• Given information:
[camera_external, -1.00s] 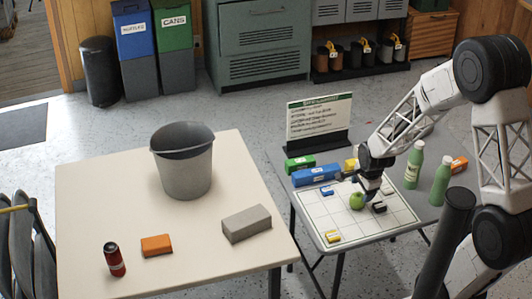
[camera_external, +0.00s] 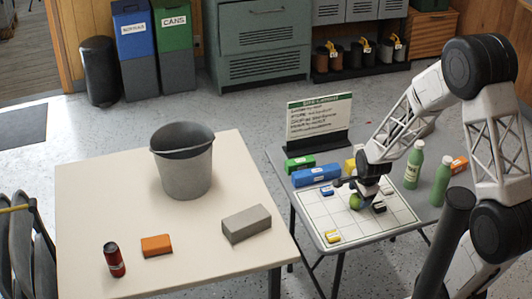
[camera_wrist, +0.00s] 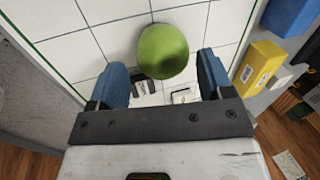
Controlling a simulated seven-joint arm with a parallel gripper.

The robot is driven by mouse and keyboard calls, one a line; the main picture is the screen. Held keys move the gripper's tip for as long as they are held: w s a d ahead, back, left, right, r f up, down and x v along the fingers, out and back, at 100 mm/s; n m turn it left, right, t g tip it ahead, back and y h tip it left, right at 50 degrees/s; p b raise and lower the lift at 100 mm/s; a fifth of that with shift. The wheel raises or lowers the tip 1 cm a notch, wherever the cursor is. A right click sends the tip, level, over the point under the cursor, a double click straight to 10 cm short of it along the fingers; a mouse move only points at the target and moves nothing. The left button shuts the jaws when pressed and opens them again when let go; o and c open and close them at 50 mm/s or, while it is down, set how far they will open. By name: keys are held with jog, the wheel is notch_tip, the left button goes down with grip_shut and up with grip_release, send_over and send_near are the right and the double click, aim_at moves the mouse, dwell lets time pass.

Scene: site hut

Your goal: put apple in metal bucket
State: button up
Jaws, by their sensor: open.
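The green apple (camera_external: 355,201) sits on the white gridded sheet on the right-hand grey table. The apple also shows in the wrist view (camera_wrist: 163,51), near the top centre, just ahead of the fingertips and between their lines. My gripper (camera_external: 362,193) is low over the sheet at the apple and partly covers it. In the wrist view my gripper (camera_wrist: 162,72) has its two blue fingers apart, with nothing clearly held. The grey metal bucket (camera_external: 185,172) stands upright on the cream table to the left. Its inside bottom is hidden.
Blue (camera_external: 316,175), green (camera_external: 300,163) and yellow blocks lie behind the apple, near a sign (camera_external: 318,120). Two green bottles (camera_external: 414,164) stand right. A grey block (camera_external: 246,223), orange block (camera_external: 156,245) and red can (camera_external: 114,260) are on the cream table. A gap separates the tables.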

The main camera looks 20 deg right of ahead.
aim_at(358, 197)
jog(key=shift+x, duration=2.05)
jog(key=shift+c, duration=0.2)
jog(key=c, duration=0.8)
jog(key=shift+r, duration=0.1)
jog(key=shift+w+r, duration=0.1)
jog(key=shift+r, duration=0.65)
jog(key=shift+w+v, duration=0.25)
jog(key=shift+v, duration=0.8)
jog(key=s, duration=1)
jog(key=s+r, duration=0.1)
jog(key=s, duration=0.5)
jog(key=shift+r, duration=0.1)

• The exercise: Restate the data above exactly, stripping out each image.

• Written response:
[camera_external, -1.00s] 
[camera_external, +0.00s] 
[camera_wrist, +0.00s] 
Controlling a simulated seven-joint arm with a parallel gripper.

The robot is driven by mouse and keyboard calls, one a line; the main picture is the screen. Held keys move the gripper's tip for as long as they are held: w s a d ahead, back, left, right, r f up, down and x v along the fingers, out and back, at 100 mm/s; n m turn it left, right, t g tip it ahead, back and y h tip it left, right at 50 degrees/s; p b raise and lower the lift at 100 mm/s; a fifth of that with shift. The wheel raises or lowers the tip 1 cm a notch, wherever the cursor is. A right click sends the tip, level, over the point under the cursor, a double click straight to 10 cm short of it along the fingers; a mouse move only points at the target and moves nothing. The left button shuts the jaws when pressed and opens them again when let go; o and c open and close them at 50 mm/s or, while it is down, set how far they will open. By name: keys are held with jog, the wheel is notch_tip, the left button goes down with grip_shut and up with grip_release, send_over and send_near are the right and the double click, aim_at moves the mouse, dwell lets time pass.

Scene: site hut

Your goal: put apple in metal bucket
State: button up
Jaws, by their sensor: open.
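The green apple (camera_external: 355,201) sits on the white gridded sheet on the right-hand grey table. The apple also shows in the wrist view (camera_wrist: 163,51), near the top centre, just ahead of the fingertips and between their lines. My gripper (camera_external: 362,193) is low over the sheet at the apple and partly covers it. In the wrist view my gripper (camera_wrist: 162,72) has its two blue fingers apart, with nothing clearly held. The grey metal bucket (camera_external: 185,172) stands upright on the cream table to the left. Its inside bottom is hidden.
Blue (camera_external: 316,175), green (camera_external: 300,163) and yellow blocks lie behind the apple, near a sign (camera_external: 318,120). Two green bottles (camera_external: 414,164) stand right. A grey block (camera_external: 246,223), orange block (camera_external: 156,245) and red can (camera_external: 114,260) are on the cream table. A gap separates the tables.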

The main camera looks 20 deg right of ahead.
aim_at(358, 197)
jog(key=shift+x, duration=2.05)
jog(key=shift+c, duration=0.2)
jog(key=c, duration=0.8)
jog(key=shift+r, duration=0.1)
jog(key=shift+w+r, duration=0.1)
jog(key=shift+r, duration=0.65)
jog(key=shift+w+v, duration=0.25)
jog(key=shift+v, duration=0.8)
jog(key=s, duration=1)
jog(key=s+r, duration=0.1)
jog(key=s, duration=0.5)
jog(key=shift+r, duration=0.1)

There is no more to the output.